Depending on the damage, you can find an alloy wheel repair kit available with everything you need to repair a rim. You can use these kits to fix shallow scratches but not for large damaged areas. Instead, you use the equipment to fill damaged areas and create an even surface.

You get paint, filler/primer, lacquer, sandpaper, application tools, and gloves in the kit. You also need to check the paint colour closest to your alloy rim. The process you use is to clean the wheel with dishwashing liquid.

Then you sand down the area as no part of the alloy should stick up. Then, with the fine sandpaper, you sand over the area again to smooth it out. Finally, you wipe the area clean and leave it to dry with a damp cloth.

Next, fill the damaged area using the filler to press it into the holes and level it out smoothly. If you use a filler spray, you need to build it up in layers. Now, leave it to set and use the fine sandpaper to smooth it out.

Wipe the area down with a damp cloth and leave to dry. Then you can mask the place using the provided paint and leave it to dry.

The main problem is even if it fixes the scratch, the damage is still visible, and the paint rarely matches the colour of the rim. What’s more, it can take hours for you to complete the job. As each step needs to dry and set.

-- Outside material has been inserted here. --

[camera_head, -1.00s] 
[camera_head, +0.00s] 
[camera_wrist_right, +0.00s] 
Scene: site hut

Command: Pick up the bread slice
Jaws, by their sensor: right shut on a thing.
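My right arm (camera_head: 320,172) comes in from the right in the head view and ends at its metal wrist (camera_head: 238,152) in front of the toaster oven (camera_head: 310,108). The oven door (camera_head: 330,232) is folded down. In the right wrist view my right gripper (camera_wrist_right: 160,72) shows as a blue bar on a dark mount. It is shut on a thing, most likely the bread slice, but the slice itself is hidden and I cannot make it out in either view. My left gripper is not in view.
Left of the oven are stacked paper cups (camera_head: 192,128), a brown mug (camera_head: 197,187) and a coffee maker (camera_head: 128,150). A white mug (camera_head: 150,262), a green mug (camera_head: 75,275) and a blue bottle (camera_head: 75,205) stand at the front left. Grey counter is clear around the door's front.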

If you make a mistake, rectifying it is difficult. You also need to remove the wheel to lay it on a flat surface for the best results. Finally, you can only fix scrapes and small chips.

TIG Welding

The best result to have the rim fixed is with TIG (Tungsten Inert Gas) welding. First, repair technicians grind out both sides of the hairline fracture or crack. Doing this removes the contamination to help perfect the weld.

The technicians use filler material to weld both sides of the wheel, while some only do one side but this can cause a weak rim. It is best to do both sides to provide strength and stability for the rim. First, the weld is ground down to prevent damaging the inside of the tire.

Then, they use a dye test to check for possible leaks, then the weld is done. Still, even with the repair using TIG welding, you can still find that the rim is bent and needs straightening even before the repair takes place.

Should I Fix The Rim?

Unless you’re an experienced welder, then it’s unlikely that you’ll be able to repair the small crack to an acceptable standard. While welding usually holds up fine, if the rim takes another hit in the same place, it can pop the weld.

Unless the damage is really minor, the best course of action is usually to take it to a professional. If the damage is significant, then it’s often that they’ll advise you to get a new rim.

While it’s understandable that you want to avoid costly repairs, safety always comes first. Unless you’re completely confident in your welding abilities, it’s best to suck it up and accept the advice of a professional.